Bagi orang awam, tentu saja akan lebih asyik membaca teenlit daripada harus membaca shirah nabawi yang tebal penuh tulisan kecil-kecil itu. Bagi yang hobi membaca pun, mereka lebih memilih tenggelam dalam plot Harry Potter yang ditulis dalam bahasa yang santai dibandingkan shirah sahabat yang tidak sedikit berisi tulisan Arab yang bahkan membacanya pun belum bisa. Maka menurut saya, di sinilah letak kekurangan kita sebagai seorang muslim untuk memperkenalkan para pejuang Islam.
Literatur kisah para tokoh muslim jarang sekali yang ditulis dalam bahasa yang santai namun mengena. Isinya serius melulu. Mau dibuat dalam bentuk komik pun, terlalu banyak percakapan panjang berisi kalimat cukup berat. Yang dalam bentuk narasi pun, satu paragraf bisa setengah halaman sendiri, belum font size dan spasinya kecil-kecil. Jika memosisikan diri sebagai orang awam, saya sendiri jelas bosan membacanya, sementara di sebelahnya ada novel Harry Potter yang layout-nya lebih menarik.
Saya ingat pernah membaca empat seri kisah Mahabharata. Keempatnya komik, bahasanya mengalir santai, ringan, singkat, juga sering disisipi guyonan. Tidak hanya untuk anak, bahkan orang dewasa pun akan lebih suka membaca komik itu untuk memahami kisah wayang daripada novelnya (kecuali bagi pecinta sastra). Bisakah kita mengisahkan Al Fatih dengan bahasa seperti itu? Saya yakin, saat ini pun sudah banyak dikembangkan seri tokoh muslim seperti itu.
Selain bukunya, film Harry Potter pun tak kalah laris, walaupun banyak keluhan bahwa plot film tidak sama dengan buku. Tapi yang membuat Harry Potter menarik, salah satunya adalah animasi yang begitu halus: bagaimana sapu terbang itu luwes saja melayang di udara seolah-olah benar-benar terbang.

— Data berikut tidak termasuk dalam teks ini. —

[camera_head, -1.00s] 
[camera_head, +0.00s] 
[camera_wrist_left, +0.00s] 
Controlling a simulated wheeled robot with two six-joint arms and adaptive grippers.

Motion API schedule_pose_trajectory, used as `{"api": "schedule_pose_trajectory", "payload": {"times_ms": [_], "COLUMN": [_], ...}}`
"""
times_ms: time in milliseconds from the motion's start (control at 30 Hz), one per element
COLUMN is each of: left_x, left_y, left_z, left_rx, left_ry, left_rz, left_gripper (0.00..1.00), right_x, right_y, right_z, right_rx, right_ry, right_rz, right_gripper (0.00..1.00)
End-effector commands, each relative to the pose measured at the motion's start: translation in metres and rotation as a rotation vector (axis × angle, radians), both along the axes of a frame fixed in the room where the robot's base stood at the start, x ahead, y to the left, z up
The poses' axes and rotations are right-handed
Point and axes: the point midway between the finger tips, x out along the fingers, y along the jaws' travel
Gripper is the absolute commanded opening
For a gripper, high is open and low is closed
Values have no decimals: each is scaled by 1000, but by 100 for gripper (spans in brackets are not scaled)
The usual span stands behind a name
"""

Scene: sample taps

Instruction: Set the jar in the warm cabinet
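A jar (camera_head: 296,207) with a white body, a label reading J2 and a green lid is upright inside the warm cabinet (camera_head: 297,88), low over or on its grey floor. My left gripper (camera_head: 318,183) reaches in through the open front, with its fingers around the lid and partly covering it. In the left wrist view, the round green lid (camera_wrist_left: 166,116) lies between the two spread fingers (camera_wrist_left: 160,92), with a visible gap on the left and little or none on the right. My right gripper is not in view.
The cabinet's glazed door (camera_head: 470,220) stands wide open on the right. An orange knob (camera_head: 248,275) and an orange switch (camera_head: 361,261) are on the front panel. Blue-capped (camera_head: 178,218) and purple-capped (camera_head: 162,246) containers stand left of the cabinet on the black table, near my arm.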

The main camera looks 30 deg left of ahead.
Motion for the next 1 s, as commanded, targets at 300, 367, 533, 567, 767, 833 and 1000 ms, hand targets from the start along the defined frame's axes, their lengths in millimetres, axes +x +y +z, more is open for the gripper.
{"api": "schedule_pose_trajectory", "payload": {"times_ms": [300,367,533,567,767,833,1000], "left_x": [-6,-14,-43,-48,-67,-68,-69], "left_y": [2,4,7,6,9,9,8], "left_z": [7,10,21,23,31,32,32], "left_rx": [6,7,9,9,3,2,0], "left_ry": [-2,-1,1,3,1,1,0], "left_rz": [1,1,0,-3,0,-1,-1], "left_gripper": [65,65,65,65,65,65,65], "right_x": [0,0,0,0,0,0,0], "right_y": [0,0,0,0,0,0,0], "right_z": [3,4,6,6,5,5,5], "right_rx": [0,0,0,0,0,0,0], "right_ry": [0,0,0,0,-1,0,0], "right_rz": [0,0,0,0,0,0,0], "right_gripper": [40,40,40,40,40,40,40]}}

Kita lihat kartun luar negeri, mulai dari Spongebob, Doraemon, atau seribu karya Walt Disney. Kartun itu bergerak seperti hidup, bukan sekadar gambar.
Lalu bandingkan dengan kartun yang menggambarkan kehidupan tokoh Islam. Gerakannya kaku, ceritanya serius. Jangankan anak kecil, orang dewasa saja juga bosan menontonnya. Intinya, dari segi teknologi kita sudah kalah telak.
Melalui catatan berjudul "Harry Potter atau Muhammad Al-Fatih?" kita diingatkan kembali tentang realita umat. Tapi, setelah ingat, jangan dipendam sendiri. Jangan seperti SBY yang cuma bisa ikut prihatin, tapi dengan kemampuanmu, ubahlah!
Jadilah kau penulis cerita yang membuat para pembaca serasa menghadapi kapal yang diputuskan Thariq untuk dibakar saat akan merebut Andalusia. Jadilah kau pencerita ulung agar dapat menenggelamkan pendengarmu dalam perang salib! Jadilah kau animator yang dapat menggambarkan ilmuwan Islam dengan kecemerlangannya. Jadilah kau sutradara yang bisa meyakinkan penonton bahwa Al Fatih yang merebut Konstantinopel itu bukan sekadar akting belaka, tapi itu nyata!